**OBJECTIVE**.
Identify every line in the records below that contains the word "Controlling", and copy each of those lines.

--- START ---

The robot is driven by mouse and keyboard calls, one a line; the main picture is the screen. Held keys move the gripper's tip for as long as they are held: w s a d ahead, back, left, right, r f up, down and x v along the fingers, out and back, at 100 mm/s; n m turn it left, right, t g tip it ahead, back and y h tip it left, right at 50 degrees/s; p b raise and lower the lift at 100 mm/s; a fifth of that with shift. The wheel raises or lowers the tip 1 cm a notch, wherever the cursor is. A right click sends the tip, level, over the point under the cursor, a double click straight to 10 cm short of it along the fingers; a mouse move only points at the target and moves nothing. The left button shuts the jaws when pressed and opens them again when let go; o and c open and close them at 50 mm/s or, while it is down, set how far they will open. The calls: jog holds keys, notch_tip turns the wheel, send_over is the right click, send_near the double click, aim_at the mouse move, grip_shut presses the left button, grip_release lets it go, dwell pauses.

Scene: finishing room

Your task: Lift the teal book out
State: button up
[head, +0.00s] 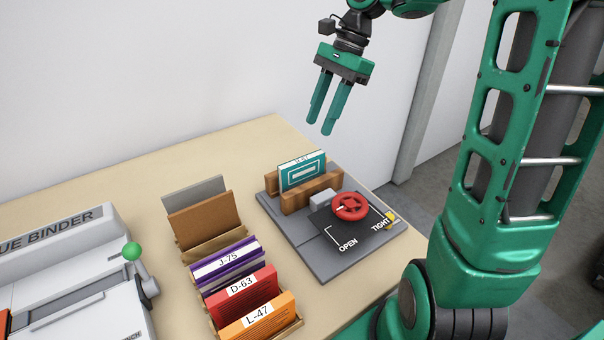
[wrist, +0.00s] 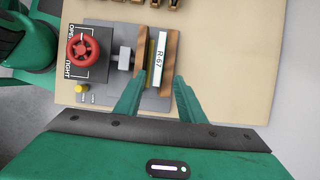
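The teal book (head: 302,173) stands upright between the two wooden jaws of a grey press at the right end of the table. Its white spine label reads R-67 in the wrist view (wrist: 162,50). A red handwheel (head: 351,206) sits on the press beside a plate marked OPEN and TIGHT. The wheel's pointer is hard to read. My gripper (head: 328,115) is open and empty, above the press and apart from the book. In the wrist view its fingertips (wrist: 157,82) lie on either side of the book's line, with the book between them in the picture.
A wooden rack (head: 296,325) holds several books, among them purple J-75 (head: 226,262), red D-63 (head: 242,293) and orange L-47 (head: 258,318). A wall runs behind the table.

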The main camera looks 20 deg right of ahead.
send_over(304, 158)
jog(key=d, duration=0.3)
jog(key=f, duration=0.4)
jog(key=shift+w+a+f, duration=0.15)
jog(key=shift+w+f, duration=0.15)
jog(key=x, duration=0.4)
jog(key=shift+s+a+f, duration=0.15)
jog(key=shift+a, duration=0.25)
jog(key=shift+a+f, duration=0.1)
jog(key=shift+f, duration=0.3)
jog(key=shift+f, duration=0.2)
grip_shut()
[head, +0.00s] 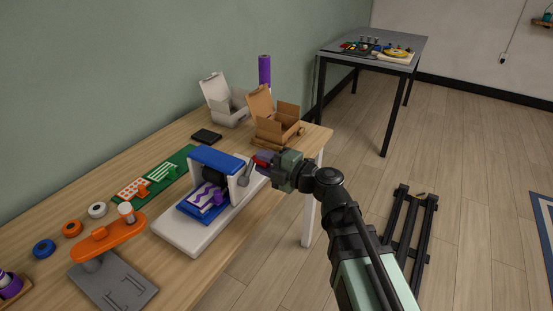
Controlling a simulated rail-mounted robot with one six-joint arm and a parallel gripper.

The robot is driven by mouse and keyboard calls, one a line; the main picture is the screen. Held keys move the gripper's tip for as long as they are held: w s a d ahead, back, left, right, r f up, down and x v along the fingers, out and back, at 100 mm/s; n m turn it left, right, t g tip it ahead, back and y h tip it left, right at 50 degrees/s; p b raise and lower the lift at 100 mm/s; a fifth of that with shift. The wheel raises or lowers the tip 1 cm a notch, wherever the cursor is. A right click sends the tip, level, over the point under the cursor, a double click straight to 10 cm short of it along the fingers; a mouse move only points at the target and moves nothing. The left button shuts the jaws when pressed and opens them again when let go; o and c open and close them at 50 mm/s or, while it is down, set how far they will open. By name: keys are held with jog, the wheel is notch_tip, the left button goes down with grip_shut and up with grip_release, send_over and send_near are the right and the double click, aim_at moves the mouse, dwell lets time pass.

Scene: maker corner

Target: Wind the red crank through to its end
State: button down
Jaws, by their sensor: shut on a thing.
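The machine with the crank stands on the wooden table, with a white base (180,236), a blue top bar (217,159) and a dark roller under the bar. A blue plate (203,206) with a purple and white pattern lies on the base in front of the roller. A grey crank arm (246,174) is on the machine's right side. The red crank handle (262,160) shows at its end, between my gripper's jaws. My gripper (264,161) is shut on the red handle, reaching in from the right. The jaws partly hide the handle.
An orange lever press (108,238) stands front left. An open white box (228,101), an open brown box (276,118) and a black flat item (206,136) sit farther back. The floor right of the table is mostly free.

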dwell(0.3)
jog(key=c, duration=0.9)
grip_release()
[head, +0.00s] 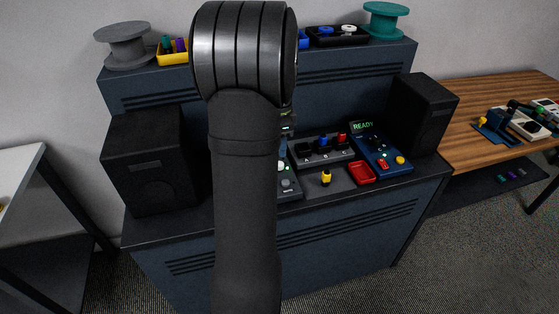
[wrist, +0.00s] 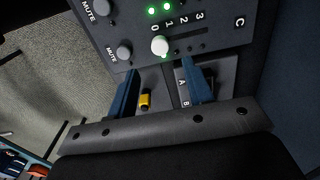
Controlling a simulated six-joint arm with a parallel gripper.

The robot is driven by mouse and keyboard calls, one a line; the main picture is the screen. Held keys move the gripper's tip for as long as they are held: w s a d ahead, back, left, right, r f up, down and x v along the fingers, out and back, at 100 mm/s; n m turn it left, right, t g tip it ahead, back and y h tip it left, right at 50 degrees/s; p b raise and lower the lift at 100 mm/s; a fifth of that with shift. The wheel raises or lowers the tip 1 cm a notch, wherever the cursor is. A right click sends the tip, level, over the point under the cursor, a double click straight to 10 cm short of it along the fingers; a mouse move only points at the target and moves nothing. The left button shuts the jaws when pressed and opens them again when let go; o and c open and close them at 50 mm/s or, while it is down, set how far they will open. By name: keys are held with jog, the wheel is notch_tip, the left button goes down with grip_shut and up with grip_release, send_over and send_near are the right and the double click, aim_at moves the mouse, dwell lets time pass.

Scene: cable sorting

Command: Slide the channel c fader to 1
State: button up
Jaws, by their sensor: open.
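The dark channel panel (wrist: 215,35) fills the top of the wrist view, marked C, with a row 0, 1, 2, 3 and two lit green lights. Its white fader knob (wrist: 160,46) stands beside the row around 0 and 1; its exact mark is hard to tell. My gripper (wrist: 158,66) is open, its two blue fingers on either side of the knob in the picture, with nothing between them. I cannot tell whether a finger touches the knob.
Black speakers (head: 151,160) (head: 421,111) flank the desk.

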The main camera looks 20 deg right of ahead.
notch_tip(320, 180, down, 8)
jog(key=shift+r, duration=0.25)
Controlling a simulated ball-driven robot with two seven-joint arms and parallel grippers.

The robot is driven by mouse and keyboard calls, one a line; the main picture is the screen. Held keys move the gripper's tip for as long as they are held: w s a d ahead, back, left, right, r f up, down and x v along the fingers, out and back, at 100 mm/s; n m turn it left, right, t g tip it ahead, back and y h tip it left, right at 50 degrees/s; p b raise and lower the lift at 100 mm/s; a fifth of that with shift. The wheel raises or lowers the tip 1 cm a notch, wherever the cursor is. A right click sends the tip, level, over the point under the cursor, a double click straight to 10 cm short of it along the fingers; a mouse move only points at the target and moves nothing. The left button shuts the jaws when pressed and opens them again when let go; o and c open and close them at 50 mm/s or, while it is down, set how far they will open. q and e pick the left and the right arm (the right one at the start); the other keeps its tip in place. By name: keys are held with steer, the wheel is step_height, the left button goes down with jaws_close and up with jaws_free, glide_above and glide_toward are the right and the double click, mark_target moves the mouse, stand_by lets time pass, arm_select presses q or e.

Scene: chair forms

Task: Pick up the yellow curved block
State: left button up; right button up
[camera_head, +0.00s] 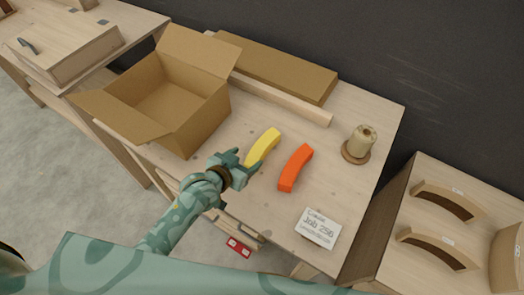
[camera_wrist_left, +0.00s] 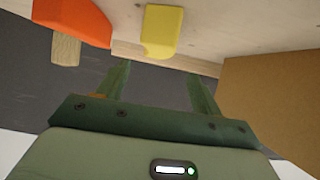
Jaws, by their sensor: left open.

--- END ---

**TASK RESPONSE**.
Controlling a simulated rail-mounted robot with one six-joint arm and a parallel gripper.
Controlling a simulated six-joint arm with a parallel gripper.
Controlling a simulated ball-driven robot with two seven-joint arms and parallel grippers.

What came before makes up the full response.